On January 18th, the European Parliament adopted a resolution on human rights in Tajikistan which condemns the ongoing crackdown against independent media, government critics, human rights activists and independent lawyers, as well as the closure of independent media and websites.
Parliament members urged the authorities to stop persecuting lawyers defending government critics and journalists, and immediately and unconditionally release those arbitrarily detained and drop all charges against them, including human rights lawyers Manuchehr Kholiknazarov and Buzurgmehr Yorov.
In the resolution, the European Parliament members insisted that respect for freedom of expression in Tajikistan should be taken into account when assessing the application of the EU’s Generalised Scheme of Preferences (GSP+) for Tajikistan and negotiations of a new EU-Tajikistan Partnership and Cooperation Agreement.
In December 2023, the chair of the U.S. Senate Committee on Foreign Relations, Ben Cardin sent a letter to the President of Tajikistan, Emomali Rahmon, urging him to cease acts of domestic and transnational repression against political opponents and religious minorities. “There are persistent reports of arbitrary arrest, denial of judicial due process, as well as acts of violence including torture, assault and even instances of murder of journalists, political dissidents, as well as community and religious leaders,” Cardin wrote.
In recent years, several Tajik journalists, activists, and opposition politicians have been sentenced to lengthy prison terms largely based on accusations of collaborating with organizations labelled as extremist or banned in Tajikistan.
Still a relatively young country, the official date of the independence of Tajikistan – a front-line state facing the extremism of the Taliban – is September 9th 1991. Whilst criticisms are warranted and accurate, particularly through the prism of western democracy, the crux of the problem would appear to be endemic corruption and weak institutions propagated by kleptocratic wealth and organized crime.
As to how high up the criminality goes, in 2000 the Tajik Ambassador to Kazakhstan was arrested in Almaty with 86 kilos of heroin in his car. In 2001, the Deputy Minister of the Interior was murdered, the prosecution in the case arguing he’d been assassinated for refusing to pay for a shipment of 50 kilos. A statement released by the UNDP in 2001 estimated that drug money accounted for between 30 -50% of the Tajik economy.
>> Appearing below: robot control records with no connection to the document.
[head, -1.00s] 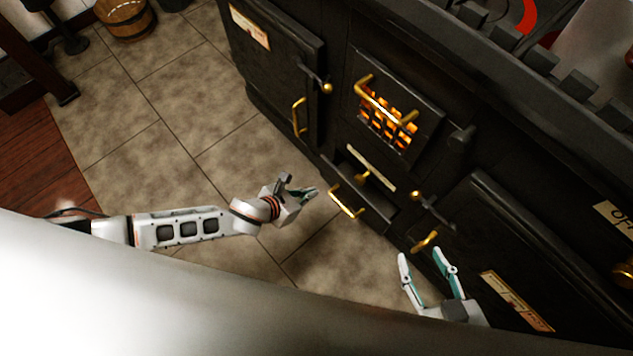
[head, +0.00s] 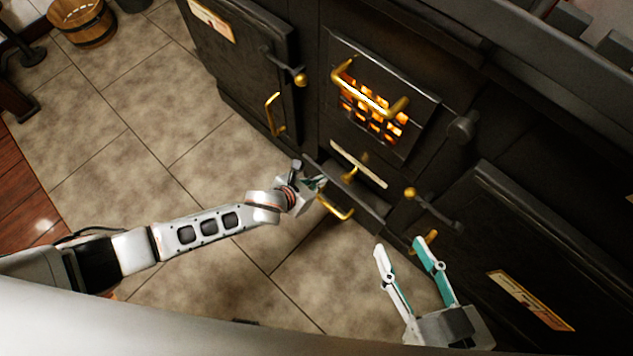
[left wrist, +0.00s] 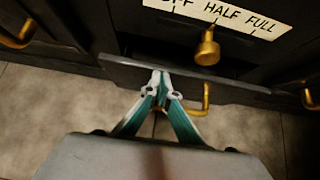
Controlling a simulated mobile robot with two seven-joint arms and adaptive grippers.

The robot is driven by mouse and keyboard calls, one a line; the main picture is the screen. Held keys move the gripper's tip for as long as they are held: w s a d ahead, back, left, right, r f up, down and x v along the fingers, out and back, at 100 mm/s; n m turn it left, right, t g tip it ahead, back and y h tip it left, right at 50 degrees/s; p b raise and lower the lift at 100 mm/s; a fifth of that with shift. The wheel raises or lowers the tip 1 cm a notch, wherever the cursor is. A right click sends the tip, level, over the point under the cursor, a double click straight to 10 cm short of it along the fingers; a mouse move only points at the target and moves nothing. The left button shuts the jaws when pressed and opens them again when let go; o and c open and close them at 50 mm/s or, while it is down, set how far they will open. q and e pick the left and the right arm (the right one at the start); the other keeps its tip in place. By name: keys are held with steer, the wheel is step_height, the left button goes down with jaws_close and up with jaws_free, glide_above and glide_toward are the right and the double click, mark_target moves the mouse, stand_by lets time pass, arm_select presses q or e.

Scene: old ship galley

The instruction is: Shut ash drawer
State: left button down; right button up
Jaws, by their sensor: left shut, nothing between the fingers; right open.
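The ash drawer (head: 365,209) is a dark, low drawer under the fire grate, and it stands partly out from the stove. Its brass handle (head: 338,209) is on the front. In the left wrist view, the drawer's front edge (left wrist: 232,86) runs across the picture, with the handle (left wrist: 206,98) below it. My left gripper (head: 321,183) is shut and empty, with its tips at the drawer front, left of the handle. I cannot tell whether the tips touch it. My right gripper (head: 397,242) is open and empty, in front of the stove to the right of the drawer.
A marked plate (left wrist: 215,14) with a brass knob (left wrist: 207,48) sits above the drawer. The glowing grate (head: 372,110) has a brass handle above it. Stove doors with projecting handles flank it. A wooden bucket (head: 82,25) stands far left; the tiled floor is clear.

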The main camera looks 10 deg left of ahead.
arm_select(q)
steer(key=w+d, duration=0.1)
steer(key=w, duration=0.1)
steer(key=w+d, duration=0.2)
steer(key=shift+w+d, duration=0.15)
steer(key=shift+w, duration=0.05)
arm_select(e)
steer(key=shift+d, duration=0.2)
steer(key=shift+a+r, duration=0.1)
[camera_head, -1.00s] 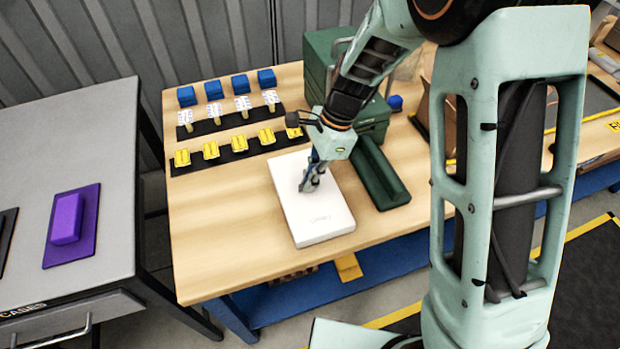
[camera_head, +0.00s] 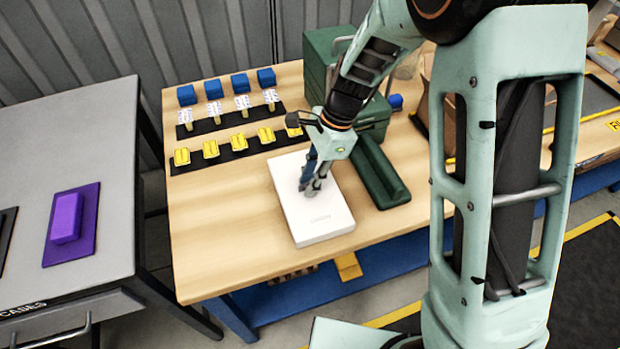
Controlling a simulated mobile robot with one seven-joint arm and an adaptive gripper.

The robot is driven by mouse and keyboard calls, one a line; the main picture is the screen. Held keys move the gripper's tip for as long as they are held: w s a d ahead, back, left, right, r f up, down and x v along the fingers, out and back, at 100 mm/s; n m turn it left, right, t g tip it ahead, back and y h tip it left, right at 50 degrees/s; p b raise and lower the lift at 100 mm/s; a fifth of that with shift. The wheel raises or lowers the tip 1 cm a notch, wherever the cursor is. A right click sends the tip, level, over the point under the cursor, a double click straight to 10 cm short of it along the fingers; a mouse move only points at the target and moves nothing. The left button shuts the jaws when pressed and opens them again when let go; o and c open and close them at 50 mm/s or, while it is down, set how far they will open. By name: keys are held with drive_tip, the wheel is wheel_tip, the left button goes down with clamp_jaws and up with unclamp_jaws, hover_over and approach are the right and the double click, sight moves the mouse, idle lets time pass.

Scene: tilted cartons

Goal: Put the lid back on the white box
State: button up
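The fingers show as two dark and grey parts, small and partly overlapping. I cannot tell whether they touch the box or hold anything.
Black strips (camera_head: 238,147) with yellow pieces, white-topped pieces and blue blocks (camera_head: 240,84) stand at back left. The table's front left is clear. A grey bench (camera_head: 110,200) holds a purple block (camera_head: 67,218).

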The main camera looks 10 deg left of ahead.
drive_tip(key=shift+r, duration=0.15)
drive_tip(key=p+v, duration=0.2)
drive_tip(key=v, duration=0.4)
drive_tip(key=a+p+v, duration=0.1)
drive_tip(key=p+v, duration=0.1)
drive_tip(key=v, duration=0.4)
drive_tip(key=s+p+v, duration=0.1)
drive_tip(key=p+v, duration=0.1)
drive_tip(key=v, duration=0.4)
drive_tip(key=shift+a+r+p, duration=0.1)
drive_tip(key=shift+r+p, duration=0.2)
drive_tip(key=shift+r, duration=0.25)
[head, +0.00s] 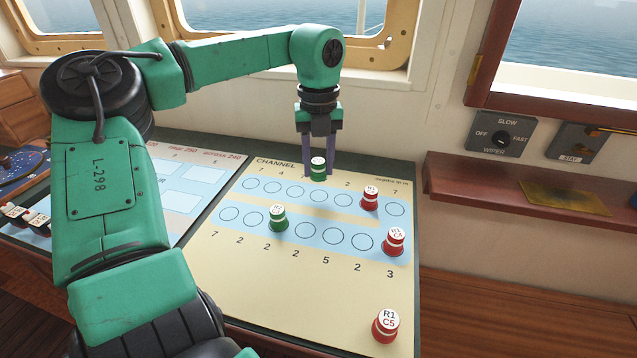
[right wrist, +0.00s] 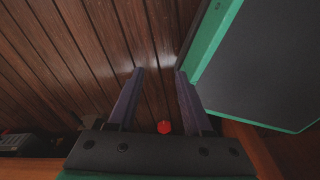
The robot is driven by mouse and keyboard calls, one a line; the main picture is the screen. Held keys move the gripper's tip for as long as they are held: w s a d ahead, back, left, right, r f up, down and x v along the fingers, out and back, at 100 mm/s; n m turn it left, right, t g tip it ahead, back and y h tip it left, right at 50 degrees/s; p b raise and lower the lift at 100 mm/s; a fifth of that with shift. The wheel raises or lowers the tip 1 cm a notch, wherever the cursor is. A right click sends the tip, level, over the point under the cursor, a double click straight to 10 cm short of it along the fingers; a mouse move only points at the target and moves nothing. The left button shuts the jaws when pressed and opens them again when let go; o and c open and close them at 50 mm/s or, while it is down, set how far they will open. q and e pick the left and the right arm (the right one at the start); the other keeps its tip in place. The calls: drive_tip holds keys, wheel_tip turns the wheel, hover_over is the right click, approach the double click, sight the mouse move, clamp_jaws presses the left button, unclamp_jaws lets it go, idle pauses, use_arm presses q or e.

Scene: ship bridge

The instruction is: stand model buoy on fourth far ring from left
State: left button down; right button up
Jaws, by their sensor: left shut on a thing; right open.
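My left gripper (head: 318,160) is shut on a green model buoy (head: 318,172) with a white top, seen upright in the head view. In the picture the buoy shows just beyond the fourth far ring from the left (head: 318,195), which looks empty. Its height over the chart (head: 270,300) is hard to tell. The far rings to the left of that one and the fifth are also empty. My right gripper (right wrist: 159,72) is open and empty over brown planks in the right wrist view.
A red buoy (head: 369,198) covers the sixth far ring. A green buoy (head: 278,218) and a red buoy (head: 393,242) stand on the near row. Another red buoy (head: 386,325) stands at the chart's near right. A brown shelf (head: 530,195) juts from the wall at right.

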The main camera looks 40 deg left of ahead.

The year Tajikistan took over policing of its border with Afghanistan from the Russians, seizures of heroin halved. Piqued by the critical international response, President Rahmon levelled counter-allegations of Russian complicity in the heroin trade. “Why do you think generals lined up in Moscow all the way across Red Square and paid enormous bribes to be assigned here?” he complained to U.S. officials. “Just so they could do their patriotic duty?”